Genre: Pop ,Contemporary Pop ,Country-Rock ,British Blues
Origin: U.S.A
Listen on Coda
English keyboardist Pete Wingfield lent his talents to sessions for a broad range of rock, blues, and R&B performers that included Freddie King, Jimmy Witherspoon, the Hollies, and Van Morrison, while also joining the Olympic Runners. Especially prominent in the British music scene throughout the early and middle 1970s, he reached a wider audience chiefly through the 1975 Island single "Eighteen with a Bullet." The track climbed only to number 15 on both the pop and R&B charts the week of November 11, 1975, yet it occupied the number-18 position with a bullet on the pop listing and stood out as an engaging, skillfully delivered showcase of falsetto soul.

Wingfield entered the world in 1948 in Liphook, Hampshire, England, and cultivated an early devotion to American R&B and soul while studying piano as a child. That passion steered him toward music journalism during his teenage years, when he launched a soul-oriented fanzine and placed articles in established magazines. He simultaneously led the group Pete's Disciples and enrolled at Sussex University, where he joined fellow students Paul Butler on guitar and John Best on bass; together with local teacher Chris Waters on drums they formed the blues band Jellybread. Wingfield supplied every keyboard part and handled most vocals, and the band issued an album on their own Liphook label that functioned as a demo, earning them a contract with Blue Horizon in 1970. Favorable notices failed to generate lasting momentum, so Wingfield exited in 1971, by which point he had already recorded with ex-Yardbirds guitarist Top Topham and former blues bandleader Graham Bond and had appeared on B.B. King's In London as well as releases by Lightnin' Slim, Memphis Slim, and Nazareth.

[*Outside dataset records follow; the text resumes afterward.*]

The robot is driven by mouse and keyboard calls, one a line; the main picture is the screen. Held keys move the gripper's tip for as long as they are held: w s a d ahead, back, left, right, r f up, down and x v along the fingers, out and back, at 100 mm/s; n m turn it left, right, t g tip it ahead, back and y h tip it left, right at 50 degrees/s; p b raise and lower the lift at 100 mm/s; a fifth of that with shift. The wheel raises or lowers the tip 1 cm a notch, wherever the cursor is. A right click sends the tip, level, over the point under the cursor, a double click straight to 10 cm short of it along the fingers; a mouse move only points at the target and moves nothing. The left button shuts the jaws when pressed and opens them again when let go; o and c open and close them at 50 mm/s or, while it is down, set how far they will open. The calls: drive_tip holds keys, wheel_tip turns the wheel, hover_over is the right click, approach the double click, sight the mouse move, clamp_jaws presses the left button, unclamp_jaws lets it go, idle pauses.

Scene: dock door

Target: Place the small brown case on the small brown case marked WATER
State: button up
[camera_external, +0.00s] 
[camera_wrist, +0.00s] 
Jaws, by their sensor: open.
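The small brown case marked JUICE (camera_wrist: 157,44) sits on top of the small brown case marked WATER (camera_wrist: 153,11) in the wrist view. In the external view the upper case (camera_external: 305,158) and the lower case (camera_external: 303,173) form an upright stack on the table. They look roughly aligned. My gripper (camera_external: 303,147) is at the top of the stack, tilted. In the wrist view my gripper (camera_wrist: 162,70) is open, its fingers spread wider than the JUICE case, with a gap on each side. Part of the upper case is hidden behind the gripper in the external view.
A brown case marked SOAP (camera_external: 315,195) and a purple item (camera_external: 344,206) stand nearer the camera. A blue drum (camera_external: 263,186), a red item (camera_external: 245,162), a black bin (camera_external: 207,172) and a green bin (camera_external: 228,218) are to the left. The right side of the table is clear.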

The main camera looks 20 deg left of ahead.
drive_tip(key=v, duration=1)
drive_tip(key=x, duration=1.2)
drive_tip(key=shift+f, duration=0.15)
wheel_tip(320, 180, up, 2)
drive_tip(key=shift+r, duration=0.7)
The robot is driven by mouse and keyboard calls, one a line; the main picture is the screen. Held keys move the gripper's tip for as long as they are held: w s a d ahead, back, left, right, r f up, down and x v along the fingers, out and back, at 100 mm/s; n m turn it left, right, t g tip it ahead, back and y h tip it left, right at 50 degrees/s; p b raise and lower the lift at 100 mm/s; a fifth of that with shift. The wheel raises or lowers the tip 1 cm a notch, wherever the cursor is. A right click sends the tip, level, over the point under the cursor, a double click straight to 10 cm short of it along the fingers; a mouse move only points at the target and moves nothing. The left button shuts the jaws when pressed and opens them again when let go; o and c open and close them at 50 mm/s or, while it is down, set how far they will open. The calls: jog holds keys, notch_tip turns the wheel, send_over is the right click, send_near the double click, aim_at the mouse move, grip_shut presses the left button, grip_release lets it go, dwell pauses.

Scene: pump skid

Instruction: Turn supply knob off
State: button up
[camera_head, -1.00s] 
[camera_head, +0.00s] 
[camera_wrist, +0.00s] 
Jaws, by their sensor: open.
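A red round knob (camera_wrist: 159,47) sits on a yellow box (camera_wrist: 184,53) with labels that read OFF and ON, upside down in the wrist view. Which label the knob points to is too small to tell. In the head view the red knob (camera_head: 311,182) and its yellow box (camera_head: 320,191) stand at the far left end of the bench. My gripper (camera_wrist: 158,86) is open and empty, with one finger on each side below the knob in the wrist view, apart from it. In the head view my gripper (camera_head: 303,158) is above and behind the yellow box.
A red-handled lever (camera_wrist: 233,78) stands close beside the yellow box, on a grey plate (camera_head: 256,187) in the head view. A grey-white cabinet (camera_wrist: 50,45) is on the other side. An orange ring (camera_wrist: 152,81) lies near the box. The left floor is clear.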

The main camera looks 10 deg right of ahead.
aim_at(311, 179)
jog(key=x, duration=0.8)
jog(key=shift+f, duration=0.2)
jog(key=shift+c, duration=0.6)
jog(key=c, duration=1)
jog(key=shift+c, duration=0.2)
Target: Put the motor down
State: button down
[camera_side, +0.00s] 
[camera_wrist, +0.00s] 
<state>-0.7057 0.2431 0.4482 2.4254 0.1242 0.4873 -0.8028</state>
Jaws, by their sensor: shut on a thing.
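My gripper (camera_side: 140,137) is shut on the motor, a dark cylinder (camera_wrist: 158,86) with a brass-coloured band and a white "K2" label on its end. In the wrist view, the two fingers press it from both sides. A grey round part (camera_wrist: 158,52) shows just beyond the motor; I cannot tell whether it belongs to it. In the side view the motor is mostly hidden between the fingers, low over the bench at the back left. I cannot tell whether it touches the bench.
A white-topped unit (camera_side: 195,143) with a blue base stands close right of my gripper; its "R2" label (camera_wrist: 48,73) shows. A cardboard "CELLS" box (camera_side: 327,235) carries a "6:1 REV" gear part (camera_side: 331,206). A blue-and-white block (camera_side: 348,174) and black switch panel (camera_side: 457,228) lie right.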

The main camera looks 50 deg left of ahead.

A brief stint with Keef Hartley's band followed, along with membership in Colin Blunstone's group and continued work with Van Morrison. Connections forged through Blue Horizon and its founder Mike Vernon placed Wingfield on dozens of albums in the early and mid-1970s, among them recordings by the Hollies, and he joined the Olympic Runners, a Blue Horizon offshoot whose lineup included bassist DeLisle Harper and drummer Glen LeFleur; both musicians also performed on Wingfield's debut solo album Breakfast Special (1975), which featured "Eighteen with a Bullet." That single remained his only chart entry, yet the absence of further hits mattered little amid a schedule packed with sessions and live dates alongside artists ranging from Freddie King to Al Stewart to Maggie Bell. Among his notable mid-1970s contributions was the Hollies concert album Hollies Live (also issued as Live Hits), which became a significant underground success, while additional sessions at the same time involved Edwin Starr, Lindisfarne, Richard & Linda Thompson, Bonnie Tyler, Billy Fury, and Lonnie Donegan. As a songwriter he supplied the title track for Olivia Newton-John's Making a Good Thing Better (1977), and as a producer he guided Dexy's Midnight Runners' 1980 debut album. Earlier work with Phil Everly led to Wingfield's role in the Everly Brothers' backing band beginning with their early-1980s reunion and extending through later tours and recordings. In 1999 he appeared with Paul McCartney on Run Devil Run. Cherry Red Records gathered his Island solo output into an anthology in 2008. For a session musician as active as Wingfield, the numerous overlapping credits frequently merge and intersect across reissues and new projects.